Adviértase sin embargo que todo lo que se ha discutido hasta este momento en realidad deja intacta la visión estatalista de la democracia. Aquí nos acecha sin duda la ambigüedad fundamental que subyace a cualquier discurso sobre "democracia postnacional" o "supranacional" o "democracia más allá del estado-nación". Porque, en realidad, poner en tela de juicio al estado-nación como el locus apropiado de la democracia puede implicar o bien un desafío a la "nacionalidad", o bien un desafío a la "estatalidad" (de lo que resulta que hay dos formas bastante diferentes de entender la pretensión de que el estado-nación debe ser superado). En el primer caso, lo que se sostiene es que el vínculo entre homogeneidad lingüístico-cultural e integración política puede y debe ser roto, de modo que individuos con diferentes trasfondos culturales comiencen a verse a sí mismos como miembros de un demos más amplio, más incluyente y puramente cívico. Pero sean cuales fueren los méritos de esta pretensión, lo que constituye ciertamente una cuestión diferente es si un nuevo demos más amplio -pero todavía único- forjado de ese modo requeriría algo diferente de las tradicionales instituciones estatales, sólo que recreadas a un nivel más alto. De ahí que una propuesta de democracia postnacional o supranacional en este primer sentido pueda seguir siendo todavía verdaderamente estatalista. Por el contrario, un verdadero desafío a la estatalidad implica la pretensión de que el gobierno democrático en un mundo globalizado no podría ni debería adoptar en absoluto la forma del estado soberano moderno, que lo que hace falta no es reubicar la soberanía desplazándola hacia arriba, sino dispersarla y al hacerlo poner en cuestión la idea misma de soberanía23. A veces estas propuestas aparecen también bajo la etiqueta de "democracia postnacional" o "supranacional", pero para dejar clara la diferencia con el planteamiento anterior sería mejor decir que lo que se reclama desde este segundo enfoque es una forma "post-soberana" de gobierno democrático24.

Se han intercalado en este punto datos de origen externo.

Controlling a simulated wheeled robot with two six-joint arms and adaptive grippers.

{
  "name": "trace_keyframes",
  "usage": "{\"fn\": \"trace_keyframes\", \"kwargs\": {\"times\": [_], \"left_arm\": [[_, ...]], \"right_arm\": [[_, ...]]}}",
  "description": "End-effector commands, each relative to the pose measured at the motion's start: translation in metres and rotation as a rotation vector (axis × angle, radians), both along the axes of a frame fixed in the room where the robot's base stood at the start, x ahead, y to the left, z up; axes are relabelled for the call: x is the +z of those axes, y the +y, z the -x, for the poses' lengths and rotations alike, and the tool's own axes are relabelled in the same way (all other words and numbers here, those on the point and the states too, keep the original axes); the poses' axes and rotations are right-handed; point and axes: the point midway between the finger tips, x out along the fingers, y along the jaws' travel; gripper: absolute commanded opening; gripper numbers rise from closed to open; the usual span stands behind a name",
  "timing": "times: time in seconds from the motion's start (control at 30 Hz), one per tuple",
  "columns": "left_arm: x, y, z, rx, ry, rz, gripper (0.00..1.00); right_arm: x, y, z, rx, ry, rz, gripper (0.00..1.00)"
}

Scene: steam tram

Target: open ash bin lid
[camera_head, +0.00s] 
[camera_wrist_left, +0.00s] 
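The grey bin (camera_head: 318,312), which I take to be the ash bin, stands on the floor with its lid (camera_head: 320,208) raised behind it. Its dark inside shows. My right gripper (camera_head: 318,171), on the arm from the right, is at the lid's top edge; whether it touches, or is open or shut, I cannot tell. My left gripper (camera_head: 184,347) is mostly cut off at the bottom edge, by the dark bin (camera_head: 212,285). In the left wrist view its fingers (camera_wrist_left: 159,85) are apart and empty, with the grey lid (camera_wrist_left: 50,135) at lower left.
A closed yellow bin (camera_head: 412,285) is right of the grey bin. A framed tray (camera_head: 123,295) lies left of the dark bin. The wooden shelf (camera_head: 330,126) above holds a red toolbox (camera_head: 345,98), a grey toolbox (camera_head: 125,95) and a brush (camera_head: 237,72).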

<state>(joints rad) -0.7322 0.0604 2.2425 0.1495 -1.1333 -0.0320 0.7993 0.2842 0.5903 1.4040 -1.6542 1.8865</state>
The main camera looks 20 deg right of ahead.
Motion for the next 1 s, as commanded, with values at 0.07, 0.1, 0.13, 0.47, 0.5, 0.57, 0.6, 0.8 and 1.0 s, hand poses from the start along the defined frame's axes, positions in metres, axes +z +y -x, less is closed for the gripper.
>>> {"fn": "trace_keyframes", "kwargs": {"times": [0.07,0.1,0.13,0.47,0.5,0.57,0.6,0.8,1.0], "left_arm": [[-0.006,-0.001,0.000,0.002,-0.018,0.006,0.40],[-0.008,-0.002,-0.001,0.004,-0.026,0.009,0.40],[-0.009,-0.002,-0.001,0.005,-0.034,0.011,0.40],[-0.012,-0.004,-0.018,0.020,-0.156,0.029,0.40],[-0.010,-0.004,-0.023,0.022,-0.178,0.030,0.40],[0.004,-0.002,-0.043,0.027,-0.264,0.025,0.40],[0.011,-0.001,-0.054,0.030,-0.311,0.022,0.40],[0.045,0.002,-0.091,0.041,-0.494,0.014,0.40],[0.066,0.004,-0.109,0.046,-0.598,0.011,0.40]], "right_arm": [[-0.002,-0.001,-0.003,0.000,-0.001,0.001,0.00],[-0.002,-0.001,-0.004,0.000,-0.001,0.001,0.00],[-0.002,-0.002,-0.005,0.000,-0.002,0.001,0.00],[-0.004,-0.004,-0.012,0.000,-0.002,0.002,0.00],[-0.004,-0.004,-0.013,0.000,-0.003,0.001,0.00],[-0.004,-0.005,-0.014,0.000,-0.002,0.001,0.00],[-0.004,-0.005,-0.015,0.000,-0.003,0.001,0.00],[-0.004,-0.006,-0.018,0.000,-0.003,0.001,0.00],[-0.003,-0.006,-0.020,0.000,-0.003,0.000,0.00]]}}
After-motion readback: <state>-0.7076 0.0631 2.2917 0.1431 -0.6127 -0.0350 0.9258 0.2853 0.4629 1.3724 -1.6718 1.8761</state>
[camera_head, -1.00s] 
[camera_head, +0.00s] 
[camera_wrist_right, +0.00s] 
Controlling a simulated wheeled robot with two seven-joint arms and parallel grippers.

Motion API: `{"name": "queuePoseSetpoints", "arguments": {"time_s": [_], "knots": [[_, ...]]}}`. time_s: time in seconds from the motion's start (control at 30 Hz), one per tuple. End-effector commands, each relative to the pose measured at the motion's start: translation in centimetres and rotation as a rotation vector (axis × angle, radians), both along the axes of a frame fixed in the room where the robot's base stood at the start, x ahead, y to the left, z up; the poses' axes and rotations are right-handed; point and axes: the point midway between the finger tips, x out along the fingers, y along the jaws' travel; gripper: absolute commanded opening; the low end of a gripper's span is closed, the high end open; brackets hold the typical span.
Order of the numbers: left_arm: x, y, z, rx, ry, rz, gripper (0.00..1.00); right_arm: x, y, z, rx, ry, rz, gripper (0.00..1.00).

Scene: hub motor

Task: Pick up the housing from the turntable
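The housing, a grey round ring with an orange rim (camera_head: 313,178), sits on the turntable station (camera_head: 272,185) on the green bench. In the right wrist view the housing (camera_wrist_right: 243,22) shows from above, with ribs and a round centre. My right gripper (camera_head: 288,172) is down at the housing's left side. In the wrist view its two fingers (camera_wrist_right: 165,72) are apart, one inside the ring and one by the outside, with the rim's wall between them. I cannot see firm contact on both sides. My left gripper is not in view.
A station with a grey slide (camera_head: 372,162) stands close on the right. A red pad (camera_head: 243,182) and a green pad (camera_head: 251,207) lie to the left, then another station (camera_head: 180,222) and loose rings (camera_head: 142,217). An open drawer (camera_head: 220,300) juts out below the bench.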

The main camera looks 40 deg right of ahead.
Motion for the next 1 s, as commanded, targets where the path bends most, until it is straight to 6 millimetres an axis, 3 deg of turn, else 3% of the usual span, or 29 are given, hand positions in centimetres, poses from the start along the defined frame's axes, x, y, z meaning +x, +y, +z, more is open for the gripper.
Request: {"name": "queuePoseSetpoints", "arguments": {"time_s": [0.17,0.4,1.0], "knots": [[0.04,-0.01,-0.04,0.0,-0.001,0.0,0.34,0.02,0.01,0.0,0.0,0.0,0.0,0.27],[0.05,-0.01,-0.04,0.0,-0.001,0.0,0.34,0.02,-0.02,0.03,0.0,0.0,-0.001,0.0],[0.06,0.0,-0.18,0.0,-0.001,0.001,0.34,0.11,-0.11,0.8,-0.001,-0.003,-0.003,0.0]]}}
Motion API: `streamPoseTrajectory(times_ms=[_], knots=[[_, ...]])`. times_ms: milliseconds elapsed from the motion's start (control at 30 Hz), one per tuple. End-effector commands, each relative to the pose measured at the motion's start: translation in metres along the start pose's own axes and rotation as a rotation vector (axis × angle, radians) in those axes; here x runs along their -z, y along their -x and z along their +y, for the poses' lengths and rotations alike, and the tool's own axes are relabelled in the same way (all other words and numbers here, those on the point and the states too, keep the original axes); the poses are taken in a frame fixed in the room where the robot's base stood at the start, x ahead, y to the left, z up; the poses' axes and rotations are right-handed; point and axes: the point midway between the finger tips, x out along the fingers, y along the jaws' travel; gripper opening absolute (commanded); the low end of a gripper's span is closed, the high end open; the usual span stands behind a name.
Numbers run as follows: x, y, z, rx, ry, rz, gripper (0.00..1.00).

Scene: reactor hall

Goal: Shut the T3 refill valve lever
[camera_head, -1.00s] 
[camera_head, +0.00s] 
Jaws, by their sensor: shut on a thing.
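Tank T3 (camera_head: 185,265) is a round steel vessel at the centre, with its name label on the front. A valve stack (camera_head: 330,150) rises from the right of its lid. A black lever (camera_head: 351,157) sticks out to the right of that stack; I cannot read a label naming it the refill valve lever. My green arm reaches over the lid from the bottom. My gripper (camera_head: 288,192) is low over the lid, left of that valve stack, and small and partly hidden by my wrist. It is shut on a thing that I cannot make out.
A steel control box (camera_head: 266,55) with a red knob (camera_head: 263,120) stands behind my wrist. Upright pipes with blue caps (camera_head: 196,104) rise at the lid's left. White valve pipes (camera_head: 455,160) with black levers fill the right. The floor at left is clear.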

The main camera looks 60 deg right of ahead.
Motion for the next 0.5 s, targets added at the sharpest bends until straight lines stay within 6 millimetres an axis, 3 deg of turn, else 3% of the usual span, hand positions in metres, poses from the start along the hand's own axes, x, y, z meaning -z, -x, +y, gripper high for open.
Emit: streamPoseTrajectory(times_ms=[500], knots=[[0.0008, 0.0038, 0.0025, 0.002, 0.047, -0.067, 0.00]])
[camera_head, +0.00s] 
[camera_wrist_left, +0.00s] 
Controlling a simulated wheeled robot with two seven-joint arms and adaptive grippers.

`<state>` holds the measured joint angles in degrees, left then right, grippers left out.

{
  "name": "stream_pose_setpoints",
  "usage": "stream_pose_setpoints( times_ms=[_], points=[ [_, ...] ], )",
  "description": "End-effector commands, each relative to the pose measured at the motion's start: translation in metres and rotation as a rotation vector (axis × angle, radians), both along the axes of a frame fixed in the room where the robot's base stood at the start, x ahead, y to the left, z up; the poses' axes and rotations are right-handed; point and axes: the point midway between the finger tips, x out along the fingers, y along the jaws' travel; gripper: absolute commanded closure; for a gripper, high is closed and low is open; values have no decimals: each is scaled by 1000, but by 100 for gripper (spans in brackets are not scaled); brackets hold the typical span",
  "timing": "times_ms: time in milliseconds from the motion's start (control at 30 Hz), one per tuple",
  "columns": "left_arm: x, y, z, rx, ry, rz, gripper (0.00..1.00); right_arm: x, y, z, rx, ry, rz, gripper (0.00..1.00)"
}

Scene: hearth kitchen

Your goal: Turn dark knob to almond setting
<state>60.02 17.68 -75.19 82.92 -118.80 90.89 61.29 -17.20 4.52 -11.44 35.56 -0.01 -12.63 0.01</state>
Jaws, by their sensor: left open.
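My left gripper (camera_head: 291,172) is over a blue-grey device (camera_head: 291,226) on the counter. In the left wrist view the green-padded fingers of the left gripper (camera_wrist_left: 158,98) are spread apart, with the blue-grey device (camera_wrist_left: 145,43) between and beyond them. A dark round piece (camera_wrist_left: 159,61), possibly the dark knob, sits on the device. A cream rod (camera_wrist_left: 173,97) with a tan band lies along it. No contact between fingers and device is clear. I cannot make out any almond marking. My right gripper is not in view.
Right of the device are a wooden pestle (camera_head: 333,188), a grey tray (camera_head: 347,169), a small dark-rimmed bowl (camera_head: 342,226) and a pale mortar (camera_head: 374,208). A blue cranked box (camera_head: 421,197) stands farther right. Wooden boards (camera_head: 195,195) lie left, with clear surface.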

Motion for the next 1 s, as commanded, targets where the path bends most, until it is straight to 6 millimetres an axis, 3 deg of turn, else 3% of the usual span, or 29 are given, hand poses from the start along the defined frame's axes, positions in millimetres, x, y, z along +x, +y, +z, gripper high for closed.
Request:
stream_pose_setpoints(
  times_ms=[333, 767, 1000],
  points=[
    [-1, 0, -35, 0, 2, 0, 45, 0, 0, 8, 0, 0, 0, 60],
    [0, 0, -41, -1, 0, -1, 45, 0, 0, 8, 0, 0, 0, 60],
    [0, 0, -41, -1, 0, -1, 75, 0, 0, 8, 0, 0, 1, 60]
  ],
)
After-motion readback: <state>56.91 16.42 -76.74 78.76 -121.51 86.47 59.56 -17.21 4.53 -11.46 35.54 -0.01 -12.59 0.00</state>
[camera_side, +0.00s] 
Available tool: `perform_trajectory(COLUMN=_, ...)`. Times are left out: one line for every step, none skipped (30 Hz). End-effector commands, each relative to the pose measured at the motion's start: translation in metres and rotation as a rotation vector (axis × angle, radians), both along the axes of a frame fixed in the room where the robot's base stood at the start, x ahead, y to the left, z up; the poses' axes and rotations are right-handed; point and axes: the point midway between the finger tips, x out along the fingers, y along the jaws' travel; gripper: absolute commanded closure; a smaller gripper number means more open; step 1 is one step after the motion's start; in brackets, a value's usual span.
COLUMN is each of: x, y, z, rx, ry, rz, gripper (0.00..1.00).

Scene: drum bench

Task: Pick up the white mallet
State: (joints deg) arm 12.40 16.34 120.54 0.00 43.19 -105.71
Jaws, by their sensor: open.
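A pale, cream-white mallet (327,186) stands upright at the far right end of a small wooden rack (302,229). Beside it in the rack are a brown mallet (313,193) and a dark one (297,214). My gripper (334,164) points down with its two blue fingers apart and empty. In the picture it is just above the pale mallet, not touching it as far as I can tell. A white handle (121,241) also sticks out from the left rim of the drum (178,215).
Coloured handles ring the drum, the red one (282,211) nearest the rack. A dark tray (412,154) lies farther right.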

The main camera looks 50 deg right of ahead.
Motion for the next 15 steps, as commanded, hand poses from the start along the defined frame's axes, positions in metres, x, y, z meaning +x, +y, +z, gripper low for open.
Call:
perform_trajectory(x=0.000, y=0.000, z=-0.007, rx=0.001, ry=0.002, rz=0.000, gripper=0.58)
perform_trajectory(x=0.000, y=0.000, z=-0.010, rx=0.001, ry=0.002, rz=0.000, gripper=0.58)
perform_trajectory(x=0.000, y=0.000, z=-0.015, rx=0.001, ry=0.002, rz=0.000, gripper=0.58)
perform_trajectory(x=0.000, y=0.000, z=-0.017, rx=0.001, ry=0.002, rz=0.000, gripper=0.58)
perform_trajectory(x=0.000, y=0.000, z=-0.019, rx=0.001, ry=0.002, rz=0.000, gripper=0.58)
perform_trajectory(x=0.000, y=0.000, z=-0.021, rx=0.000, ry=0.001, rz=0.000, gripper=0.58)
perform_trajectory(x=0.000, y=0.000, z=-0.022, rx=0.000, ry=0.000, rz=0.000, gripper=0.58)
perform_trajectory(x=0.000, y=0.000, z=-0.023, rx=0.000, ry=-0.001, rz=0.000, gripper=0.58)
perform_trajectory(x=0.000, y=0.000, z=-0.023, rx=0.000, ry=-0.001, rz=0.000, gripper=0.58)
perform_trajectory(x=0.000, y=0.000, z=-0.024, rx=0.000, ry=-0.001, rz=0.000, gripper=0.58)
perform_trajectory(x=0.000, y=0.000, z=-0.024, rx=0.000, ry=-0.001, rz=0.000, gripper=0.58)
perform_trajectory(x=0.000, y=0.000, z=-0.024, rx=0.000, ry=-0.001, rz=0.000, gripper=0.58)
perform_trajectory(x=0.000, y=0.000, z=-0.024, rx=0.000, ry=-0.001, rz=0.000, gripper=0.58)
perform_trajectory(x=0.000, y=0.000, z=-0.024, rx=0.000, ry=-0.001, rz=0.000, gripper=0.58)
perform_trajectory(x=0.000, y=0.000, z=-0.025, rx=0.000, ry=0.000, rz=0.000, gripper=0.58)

Lo que resulta fundamental en cualquier propuesta de democracia post-soberana es la idea de que deberíamos dejar de pensar en una comunidad política democrática como algo necesariamente constituido alrededor de un solo demos (sea mayor o menor y más o menos homogéneo). Deberíamos pensar en cambio, se dice, en una multiplicidad de demoi superpuestos a los que los individuos pertenecerían simultáneamente y a partir de los cuales debería constituirse algún tipo de sistema político democrático policéntrico o compuesto25. Por supuesto, lo que aquí importa no es el trillado hecho sociológico de que cualquier individuo tiene a la vez vínculos más fuertes y más débiles con una pluralidad de grupos de diferentes tamaños: lo que importa es la idea de que a partir de esta múltiple pertenencia concéntrica -y de los resultantes estratos de lealtades- debería construirse de algún modo una combinación de ámbitos superpuestos de decisión y por tanto de autoridades interconectadas en diferentes escalas. La cuestión, entonces, consiste en primer lugar en aclarar de qué modo deberían relacionarse entre sí esas unidades políticas interconectadas para constituir una verdadera alternativa al sistema westfaliano de estados soberanos; y acto seguido, en determinar qué clase de consecuencias tendría para la democracia ese nuevo tipo de arquitectura política.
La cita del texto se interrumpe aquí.